I am happy that the authors have addressed most the concerns that I raised in the previous round and they have improved the expressivity of their system.
I see that the authors have changed the organization of the paper as suggested by the other reviewer and I think the current state is easier to read.

However, I still keep my decision for Minor Revisión. The reason is that I insist the authors drop the sentences "To date, widely implemented and full-featured query languages for building models in their native formats do not exist." from Abstract and "Their functionality is not as complete and their semantics not as precisely defined as query languages that went through extensive development and standardisation processes." from Introduction. Those sentences mislead/give the impression that the authors are going to solve this issue and provide a complete support for the query language they use (SPARQL) and that is not true as the systems have several limitations that are described in Implementation Section.

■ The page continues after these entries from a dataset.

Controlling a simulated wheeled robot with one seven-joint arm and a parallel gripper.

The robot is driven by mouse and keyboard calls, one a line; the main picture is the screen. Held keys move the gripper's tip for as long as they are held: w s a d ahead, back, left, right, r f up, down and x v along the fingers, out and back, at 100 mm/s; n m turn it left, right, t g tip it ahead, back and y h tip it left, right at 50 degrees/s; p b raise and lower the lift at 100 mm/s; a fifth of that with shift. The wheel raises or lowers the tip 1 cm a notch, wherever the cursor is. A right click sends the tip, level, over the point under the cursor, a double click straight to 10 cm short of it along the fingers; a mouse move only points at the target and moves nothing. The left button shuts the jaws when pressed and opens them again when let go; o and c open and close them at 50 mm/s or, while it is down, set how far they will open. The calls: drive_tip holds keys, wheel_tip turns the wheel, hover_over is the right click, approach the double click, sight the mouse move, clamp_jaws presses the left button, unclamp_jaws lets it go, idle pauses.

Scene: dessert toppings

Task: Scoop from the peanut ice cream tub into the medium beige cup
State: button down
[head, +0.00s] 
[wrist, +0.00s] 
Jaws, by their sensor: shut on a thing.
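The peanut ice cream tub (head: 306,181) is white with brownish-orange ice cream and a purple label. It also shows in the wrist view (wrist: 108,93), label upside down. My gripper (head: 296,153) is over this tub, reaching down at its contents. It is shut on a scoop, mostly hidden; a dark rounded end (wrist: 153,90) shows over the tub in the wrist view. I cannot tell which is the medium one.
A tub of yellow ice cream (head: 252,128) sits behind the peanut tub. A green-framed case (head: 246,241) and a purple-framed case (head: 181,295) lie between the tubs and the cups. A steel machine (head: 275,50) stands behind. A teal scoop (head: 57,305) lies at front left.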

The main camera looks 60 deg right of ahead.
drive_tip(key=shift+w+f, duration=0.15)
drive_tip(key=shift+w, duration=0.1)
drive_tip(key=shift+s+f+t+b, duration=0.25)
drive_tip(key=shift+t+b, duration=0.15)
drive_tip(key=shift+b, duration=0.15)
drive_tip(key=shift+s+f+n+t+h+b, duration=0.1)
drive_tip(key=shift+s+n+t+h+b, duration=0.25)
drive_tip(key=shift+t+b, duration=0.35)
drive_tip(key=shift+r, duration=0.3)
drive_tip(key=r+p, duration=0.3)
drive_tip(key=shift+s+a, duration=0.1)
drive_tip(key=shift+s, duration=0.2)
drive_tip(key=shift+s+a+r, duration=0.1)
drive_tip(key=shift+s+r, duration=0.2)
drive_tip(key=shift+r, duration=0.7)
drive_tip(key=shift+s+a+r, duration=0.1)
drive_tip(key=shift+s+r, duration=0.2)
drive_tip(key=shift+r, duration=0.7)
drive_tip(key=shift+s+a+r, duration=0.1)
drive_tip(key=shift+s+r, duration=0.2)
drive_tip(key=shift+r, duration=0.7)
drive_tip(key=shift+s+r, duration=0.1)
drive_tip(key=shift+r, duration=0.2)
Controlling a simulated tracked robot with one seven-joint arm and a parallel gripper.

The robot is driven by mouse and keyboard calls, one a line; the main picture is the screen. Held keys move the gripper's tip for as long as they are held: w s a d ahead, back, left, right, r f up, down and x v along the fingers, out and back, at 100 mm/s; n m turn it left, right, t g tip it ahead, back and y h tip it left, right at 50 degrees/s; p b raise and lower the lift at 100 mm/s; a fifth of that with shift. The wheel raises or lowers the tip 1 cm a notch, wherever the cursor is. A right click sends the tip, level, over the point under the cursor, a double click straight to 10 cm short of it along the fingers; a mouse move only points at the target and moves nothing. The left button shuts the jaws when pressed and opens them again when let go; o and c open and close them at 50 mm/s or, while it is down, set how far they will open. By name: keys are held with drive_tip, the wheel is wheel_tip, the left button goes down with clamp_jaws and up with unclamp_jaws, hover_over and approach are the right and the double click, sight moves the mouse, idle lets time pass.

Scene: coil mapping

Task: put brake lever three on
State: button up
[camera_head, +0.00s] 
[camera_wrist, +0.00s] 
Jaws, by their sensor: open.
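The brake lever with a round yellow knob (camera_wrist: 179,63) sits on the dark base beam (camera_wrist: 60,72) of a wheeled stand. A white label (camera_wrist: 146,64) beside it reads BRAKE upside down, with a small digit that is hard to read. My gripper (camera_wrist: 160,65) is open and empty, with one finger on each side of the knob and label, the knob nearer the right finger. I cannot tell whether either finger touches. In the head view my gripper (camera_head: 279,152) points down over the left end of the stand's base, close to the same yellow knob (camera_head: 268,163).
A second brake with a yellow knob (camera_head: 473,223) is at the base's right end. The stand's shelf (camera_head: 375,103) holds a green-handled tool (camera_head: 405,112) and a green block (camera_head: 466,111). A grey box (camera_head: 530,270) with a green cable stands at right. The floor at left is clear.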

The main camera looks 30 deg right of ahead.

Except for that minor revision, I am fine with the rest of the paper.

Review #3
By Carlos Buil Aranda submitted on 05/Oct/2017
Major Revision
Review Comment:

I acknowledge the work done by the authors. The article now is easier to read and everything is in place. However I still think the contribution is too low. While I agree it may have some advantages to convert to HDF5 I still doubt that it is the best option available. The two examples (less and more favorable) are the typical examples creating indexes within any database system. As one of the reviewers said, "Can the authors convince me that I should use their proposed engine instead of using RDF3X?" RDF3X is not the most new/optimized database nor any of the Jena implementations. To accept the paper I need proof that this is really an improvement over existing storage systems. Showing proof that SPARQL over HDF5 is a better option for these models than Virtuoso 7, Blazegraph or some other state of the art system is a must for accept.

Regarding data integrity, this is something that every database system (including Virtuoso) offers through the ACID properties.